[Entries from a robot dataset]
- - -
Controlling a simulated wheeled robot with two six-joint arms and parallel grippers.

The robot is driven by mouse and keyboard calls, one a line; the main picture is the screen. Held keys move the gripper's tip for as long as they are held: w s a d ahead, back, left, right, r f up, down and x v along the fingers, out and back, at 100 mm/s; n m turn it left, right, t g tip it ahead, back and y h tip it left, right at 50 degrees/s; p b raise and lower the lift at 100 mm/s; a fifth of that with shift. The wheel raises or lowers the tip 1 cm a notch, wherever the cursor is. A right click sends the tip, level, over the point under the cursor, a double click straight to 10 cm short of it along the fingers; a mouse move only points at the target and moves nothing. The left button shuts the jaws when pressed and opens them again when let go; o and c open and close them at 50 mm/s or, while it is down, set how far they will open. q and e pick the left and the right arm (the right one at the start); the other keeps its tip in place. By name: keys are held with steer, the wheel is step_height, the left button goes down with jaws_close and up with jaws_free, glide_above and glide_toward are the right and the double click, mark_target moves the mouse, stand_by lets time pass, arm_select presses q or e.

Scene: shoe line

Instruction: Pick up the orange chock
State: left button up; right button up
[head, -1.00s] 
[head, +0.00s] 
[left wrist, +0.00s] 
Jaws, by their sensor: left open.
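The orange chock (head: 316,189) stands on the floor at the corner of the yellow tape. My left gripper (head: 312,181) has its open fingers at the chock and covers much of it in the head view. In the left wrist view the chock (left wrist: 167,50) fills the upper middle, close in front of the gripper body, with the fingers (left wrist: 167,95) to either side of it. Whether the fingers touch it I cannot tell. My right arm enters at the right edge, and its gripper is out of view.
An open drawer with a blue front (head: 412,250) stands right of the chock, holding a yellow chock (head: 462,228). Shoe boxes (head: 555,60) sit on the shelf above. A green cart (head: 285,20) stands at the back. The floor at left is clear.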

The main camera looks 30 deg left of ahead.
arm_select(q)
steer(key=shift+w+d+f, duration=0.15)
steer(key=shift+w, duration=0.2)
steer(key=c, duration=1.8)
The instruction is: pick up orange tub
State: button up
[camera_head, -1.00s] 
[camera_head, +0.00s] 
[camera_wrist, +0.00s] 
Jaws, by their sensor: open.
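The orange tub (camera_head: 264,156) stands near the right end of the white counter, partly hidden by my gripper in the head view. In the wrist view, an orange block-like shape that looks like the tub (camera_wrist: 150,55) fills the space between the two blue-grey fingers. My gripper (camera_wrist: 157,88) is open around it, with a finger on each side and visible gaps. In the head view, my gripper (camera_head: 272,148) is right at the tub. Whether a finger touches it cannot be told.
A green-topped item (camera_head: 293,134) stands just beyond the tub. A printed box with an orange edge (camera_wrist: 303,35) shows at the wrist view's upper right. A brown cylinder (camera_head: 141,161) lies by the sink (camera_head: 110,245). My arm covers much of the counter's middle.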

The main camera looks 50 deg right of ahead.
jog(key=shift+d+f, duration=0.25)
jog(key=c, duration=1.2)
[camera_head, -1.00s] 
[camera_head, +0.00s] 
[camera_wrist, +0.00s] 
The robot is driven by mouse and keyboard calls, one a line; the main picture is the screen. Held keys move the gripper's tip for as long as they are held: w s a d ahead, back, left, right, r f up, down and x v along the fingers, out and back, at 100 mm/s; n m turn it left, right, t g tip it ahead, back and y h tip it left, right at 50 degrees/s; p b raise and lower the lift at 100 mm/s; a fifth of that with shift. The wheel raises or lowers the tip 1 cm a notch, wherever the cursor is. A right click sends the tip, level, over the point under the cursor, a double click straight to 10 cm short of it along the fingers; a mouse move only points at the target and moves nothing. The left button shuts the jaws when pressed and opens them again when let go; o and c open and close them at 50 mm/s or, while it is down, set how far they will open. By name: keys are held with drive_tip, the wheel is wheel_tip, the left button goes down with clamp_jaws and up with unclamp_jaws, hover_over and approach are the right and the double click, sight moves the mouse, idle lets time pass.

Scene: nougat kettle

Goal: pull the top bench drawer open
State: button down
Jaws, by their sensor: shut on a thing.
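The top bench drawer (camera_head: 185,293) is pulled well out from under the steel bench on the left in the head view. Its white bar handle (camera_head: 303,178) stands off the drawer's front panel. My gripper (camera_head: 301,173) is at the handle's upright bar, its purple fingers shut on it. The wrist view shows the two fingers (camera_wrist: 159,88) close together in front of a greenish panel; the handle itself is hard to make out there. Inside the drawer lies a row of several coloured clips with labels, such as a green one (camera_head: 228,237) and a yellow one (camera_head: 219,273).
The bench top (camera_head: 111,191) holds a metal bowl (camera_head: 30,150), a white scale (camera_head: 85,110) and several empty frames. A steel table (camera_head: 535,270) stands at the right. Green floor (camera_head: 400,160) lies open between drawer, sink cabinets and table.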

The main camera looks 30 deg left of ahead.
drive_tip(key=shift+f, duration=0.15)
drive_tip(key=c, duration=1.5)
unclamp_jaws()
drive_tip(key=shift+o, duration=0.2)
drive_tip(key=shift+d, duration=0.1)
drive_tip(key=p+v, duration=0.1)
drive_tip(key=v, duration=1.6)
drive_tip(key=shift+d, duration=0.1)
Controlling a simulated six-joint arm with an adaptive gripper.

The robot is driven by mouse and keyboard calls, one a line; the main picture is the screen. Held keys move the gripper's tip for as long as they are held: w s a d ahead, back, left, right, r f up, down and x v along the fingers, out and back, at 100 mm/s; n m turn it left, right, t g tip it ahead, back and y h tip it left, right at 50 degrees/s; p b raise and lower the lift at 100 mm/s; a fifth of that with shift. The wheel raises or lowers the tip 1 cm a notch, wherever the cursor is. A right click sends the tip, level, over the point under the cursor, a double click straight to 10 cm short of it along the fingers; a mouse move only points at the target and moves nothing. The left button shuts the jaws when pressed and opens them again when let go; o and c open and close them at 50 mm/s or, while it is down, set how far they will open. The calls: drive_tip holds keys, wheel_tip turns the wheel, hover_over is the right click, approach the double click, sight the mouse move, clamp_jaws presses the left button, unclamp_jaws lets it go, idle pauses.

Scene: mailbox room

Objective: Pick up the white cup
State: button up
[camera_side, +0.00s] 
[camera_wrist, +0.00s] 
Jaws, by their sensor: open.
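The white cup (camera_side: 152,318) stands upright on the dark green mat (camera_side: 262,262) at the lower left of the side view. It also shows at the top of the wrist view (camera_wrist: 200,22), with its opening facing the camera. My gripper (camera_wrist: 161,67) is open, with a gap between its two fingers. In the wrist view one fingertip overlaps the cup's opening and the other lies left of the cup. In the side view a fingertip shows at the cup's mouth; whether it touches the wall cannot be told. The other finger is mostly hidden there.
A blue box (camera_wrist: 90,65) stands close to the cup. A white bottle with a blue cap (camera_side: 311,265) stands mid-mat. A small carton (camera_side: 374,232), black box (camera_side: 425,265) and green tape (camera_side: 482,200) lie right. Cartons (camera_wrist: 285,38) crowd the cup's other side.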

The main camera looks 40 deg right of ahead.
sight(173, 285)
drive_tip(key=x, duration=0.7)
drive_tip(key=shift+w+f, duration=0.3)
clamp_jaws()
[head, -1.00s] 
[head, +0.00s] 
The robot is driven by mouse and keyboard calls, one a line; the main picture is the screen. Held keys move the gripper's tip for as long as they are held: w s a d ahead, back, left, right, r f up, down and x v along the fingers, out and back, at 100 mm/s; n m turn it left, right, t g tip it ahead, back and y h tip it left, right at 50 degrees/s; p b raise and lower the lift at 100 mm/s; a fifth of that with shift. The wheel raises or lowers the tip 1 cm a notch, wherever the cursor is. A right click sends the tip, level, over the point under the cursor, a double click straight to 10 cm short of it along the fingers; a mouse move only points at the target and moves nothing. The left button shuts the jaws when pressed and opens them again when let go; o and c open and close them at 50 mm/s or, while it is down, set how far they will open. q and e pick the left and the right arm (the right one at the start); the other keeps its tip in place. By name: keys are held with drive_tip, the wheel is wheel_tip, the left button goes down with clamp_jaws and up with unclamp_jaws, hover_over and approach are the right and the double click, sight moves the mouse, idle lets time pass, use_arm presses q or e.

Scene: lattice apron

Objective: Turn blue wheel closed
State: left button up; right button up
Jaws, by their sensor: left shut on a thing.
- - -
**WORK INSTRUCTIONS:**
Write the lines again exactly, beginning at the line that has "Goal: pull the top bench drawer open" and stopping after the line that has "State: button down"; include no other lines.

**TASK SOLUTION:**
Goal: pull the top bench drawer open
State: button down

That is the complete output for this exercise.